Our beautiful daughter Emersyn Paige passed away from SMA Type 1 on April 7th,2009 at the age of 7 months old. This blog is dedicated to her life, legacy and spirit and our journey as a family through grief.





















































Sunday, September 15, 2024

Sweet 16 on September 16th ~ Emersyn

Dear Emersyn,

Recently you told me through a very wise and spiritual woman that I don't need to go anywhere or do anything special to talk to you. You told me that I can talk to you anytime and I don't have to wait for a special moment or event to find you. You said that when I am driving in the car you are always sitting right beside me. I burst into tears when I heard this and I said "is this a burden for you always having to ride with me" and you said no Mom I am honoured.

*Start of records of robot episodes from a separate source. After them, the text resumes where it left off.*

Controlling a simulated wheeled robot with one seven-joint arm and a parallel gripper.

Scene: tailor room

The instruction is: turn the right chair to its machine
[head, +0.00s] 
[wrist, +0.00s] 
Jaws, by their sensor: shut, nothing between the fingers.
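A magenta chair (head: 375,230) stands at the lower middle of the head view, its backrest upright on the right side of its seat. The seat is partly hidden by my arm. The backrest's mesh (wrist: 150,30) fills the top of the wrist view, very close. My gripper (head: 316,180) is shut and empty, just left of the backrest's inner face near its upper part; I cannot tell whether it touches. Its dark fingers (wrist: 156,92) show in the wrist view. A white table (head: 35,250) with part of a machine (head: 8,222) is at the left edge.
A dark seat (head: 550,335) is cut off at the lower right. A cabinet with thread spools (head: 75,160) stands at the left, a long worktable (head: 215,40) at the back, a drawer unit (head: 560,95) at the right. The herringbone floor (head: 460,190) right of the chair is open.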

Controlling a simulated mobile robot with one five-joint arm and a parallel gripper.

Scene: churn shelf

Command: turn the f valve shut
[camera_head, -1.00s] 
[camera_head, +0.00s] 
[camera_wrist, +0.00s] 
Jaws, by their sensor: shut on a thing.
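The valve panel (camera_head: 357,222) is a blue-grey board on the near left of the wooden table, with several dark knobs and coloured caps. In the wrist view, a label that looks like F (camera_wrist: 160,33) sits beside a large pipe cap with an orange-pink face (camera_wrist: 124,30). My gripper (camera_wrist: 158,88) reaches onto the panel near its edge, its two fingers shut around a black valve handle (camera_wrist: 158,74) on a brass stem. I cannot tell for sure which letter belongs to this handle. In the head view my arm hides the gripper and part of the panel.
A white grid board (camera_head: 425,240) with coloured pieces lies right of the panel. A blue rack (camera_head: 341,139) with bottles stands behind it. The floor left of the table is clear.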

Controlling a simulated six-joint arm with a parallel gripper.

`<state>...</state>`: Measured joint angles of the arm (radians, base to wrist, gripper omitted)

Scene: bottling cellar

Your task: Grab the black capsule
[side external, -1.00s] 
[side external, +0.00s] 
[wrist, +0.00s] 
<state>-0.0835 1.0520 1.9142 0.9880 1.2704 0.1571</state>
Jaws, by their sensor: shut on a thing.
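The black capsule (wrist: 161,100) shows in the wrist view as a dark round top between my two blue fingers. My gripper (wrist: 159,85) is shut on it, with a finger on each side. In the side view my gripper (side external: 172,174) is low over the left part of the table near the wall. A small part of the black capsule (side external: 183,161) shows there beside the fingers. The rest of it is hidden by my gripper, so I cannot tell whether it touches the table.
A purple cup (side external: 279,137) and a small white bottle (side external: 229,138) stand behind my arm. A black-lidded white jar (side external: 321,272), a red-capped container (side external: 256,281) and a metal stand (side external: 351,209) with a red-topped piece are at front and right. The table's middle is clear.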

Well that just about sums you up right there doesn't it? Maybe that is why in the early years after you passed away I drove everywhere with no destination in mind, just the need to move and search for any sign or symbol of your spirit. It was an anxious journey then and now it feels heavy, sacred, sorrowful, purposeful and with a sense of knowing that you are with me.

When I am talking to you I feel like I am asking you for something which as a parent feels so backwards. I ask you for strength, guidance, perspective or to look out for your brother and sister, Granny and Grandpa and all of the family and friends that love you so much. I am deeply sorry for not talking to you more. I think instead of talking I have been connecting with you in the career I do as a school leader, Mother, friend, daughter, wife, sister and woman that I am at 47 years old. Talking hurts as it emphasizes the silence of grief, the love fountain overflowing with nothing optically to catch it. When I channel this tidal wave of raw emotion through action it helps me carry this sea of love that continues to pour over all these years later. My passion for Human Rights and true inclusion is welled from my love for you that swells around in my chest and needs a place to go and something or someone to impact in your honour. You are my fuel otherwise I would drown in my own sea of love for you if I had nowhere to navigate it on this earth. I can tell when special people recognize you in the work or in the passion that I share at times. Not everyone can see this but that is what makes those who do stand out like a beacon of light in a storm to me. I know you know these beautiful souls Emersyn because it is the same people that make me feel closer to you when I am with them. As a lifelong learner of all things I need you to know that I hear you. I need to pause and breathe and that is also talking to you. I will talk to you through slowness and breath and more writing. I promise I will do this more as you told me it is ok to rest sometimes Mom! As always you are teaching me to evolve and grow and I will never stop searching for stones to learn from you.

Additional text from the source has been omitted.